5. Been poking away frantically on mine since mid-December, and no lumpiness noted. The screen is still as flat and smooth as when it arrived.
9. The OS takes up about 26-27MB, leaving about 5MB free on the 300 and 21MB on the 400. The free space can be accessed as a storage card ("Built-in Storage"). This is separate from the 64MB "Main" memory.
14. I bought the Dell folding keyboard. I'm very happy with it, with the one caution that you can't sync while using it. You can plug the charger into it. I can type at about 80WPM on it and will be faster once I've grown more accustomed to the spacebar (a bit short on the right-hand side) and the right-shift key, which is further off to the right than on a standard keyboard. It does have a full row of number keys at the top, unlike some other PDA keyboards.
15. No idea how long before the battery would wear out, but repeated charge/discharge cycles aren't really an issue for lithium-ion batteries.
16. You can put programs and data pretty much wherever you like.

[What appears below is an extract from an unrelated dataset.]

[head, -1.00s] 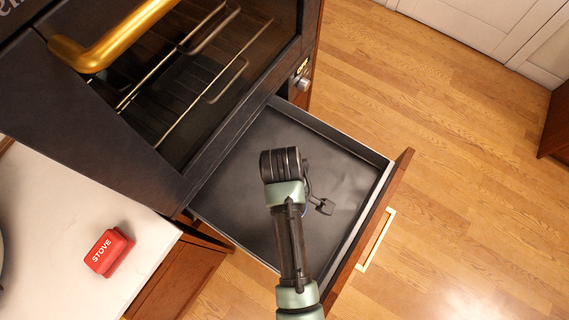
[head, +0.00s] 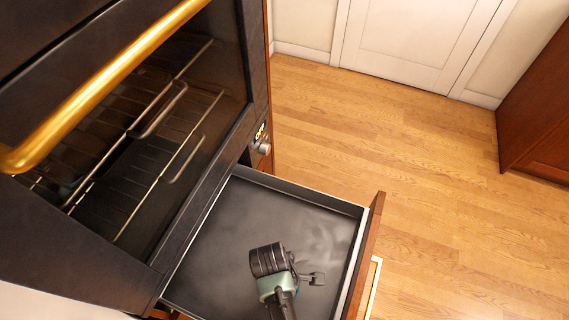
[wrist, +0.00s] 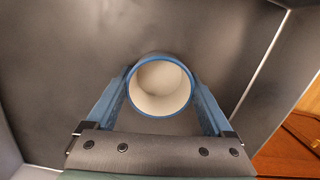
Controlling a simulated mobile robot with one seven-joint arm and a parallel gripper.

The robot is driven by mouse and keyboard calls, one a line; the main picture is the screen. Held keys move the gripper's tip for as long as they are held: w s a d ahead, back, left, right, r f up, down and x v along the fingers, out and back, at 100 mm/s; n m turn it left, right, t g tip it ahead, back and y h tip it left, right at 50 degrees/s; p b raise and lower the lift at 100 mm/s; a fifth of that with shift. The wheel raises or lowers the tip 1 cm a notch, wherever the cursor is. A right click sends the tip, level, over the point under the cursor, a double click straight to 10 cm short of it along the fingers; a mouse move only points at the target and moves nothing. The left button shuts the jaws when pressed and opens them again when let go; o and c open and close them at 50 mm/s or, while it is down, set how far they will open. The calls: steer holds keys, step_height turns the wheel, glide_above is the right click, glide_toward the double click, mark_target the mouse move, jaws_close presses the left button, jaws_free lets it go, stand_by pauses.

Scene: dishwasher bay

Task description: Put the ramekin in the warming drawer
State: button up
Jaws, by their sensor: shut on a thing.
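The ramekin (wrist: 160,88) shows in the wrist view as a round cup with a cream inside and a blue rim. My gripper (wrist: 160,90) is shut on it, with one blue finger on each side. In the head view my gripper (head: 300,279) is over the open warming drawer (head: 222,225), and the ramekin is hidden there. The drawer is dark and flat-bottomed, pulled out below the oven. Its dark floor lies behind the ramekin in the wrist view. I cannot tell whether the ramekin touches the floor.
The oven (head: 130,130) with wire racks and a gold handle (head: 100,85) stands above and left of the drawer. The drawer's wooden front (head: 366,245) has a pale handle (head: 374,288). The drawer holds nothing else that I can see. Wooden floor is clear to the right.

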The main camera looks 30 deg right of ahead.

Programs may load more slowly from ROM or storage cards but should run at the same speed regardless. Larger A/V files might be a little slower than if stored in Main.
I went with the 400. My reasoning was that if I were shelling out for a PPC2002 device with lots of expansion options, I may as well get something with lots of onboard RAM (bearing in mind that software is getting larger and more complex all the time) and ROM (more likelihood of being able to take advantage of future OS upgrades, etc.). I felt, for my purposes, that buying the 300 would be like buying a Cadillac with a lawnmower engine.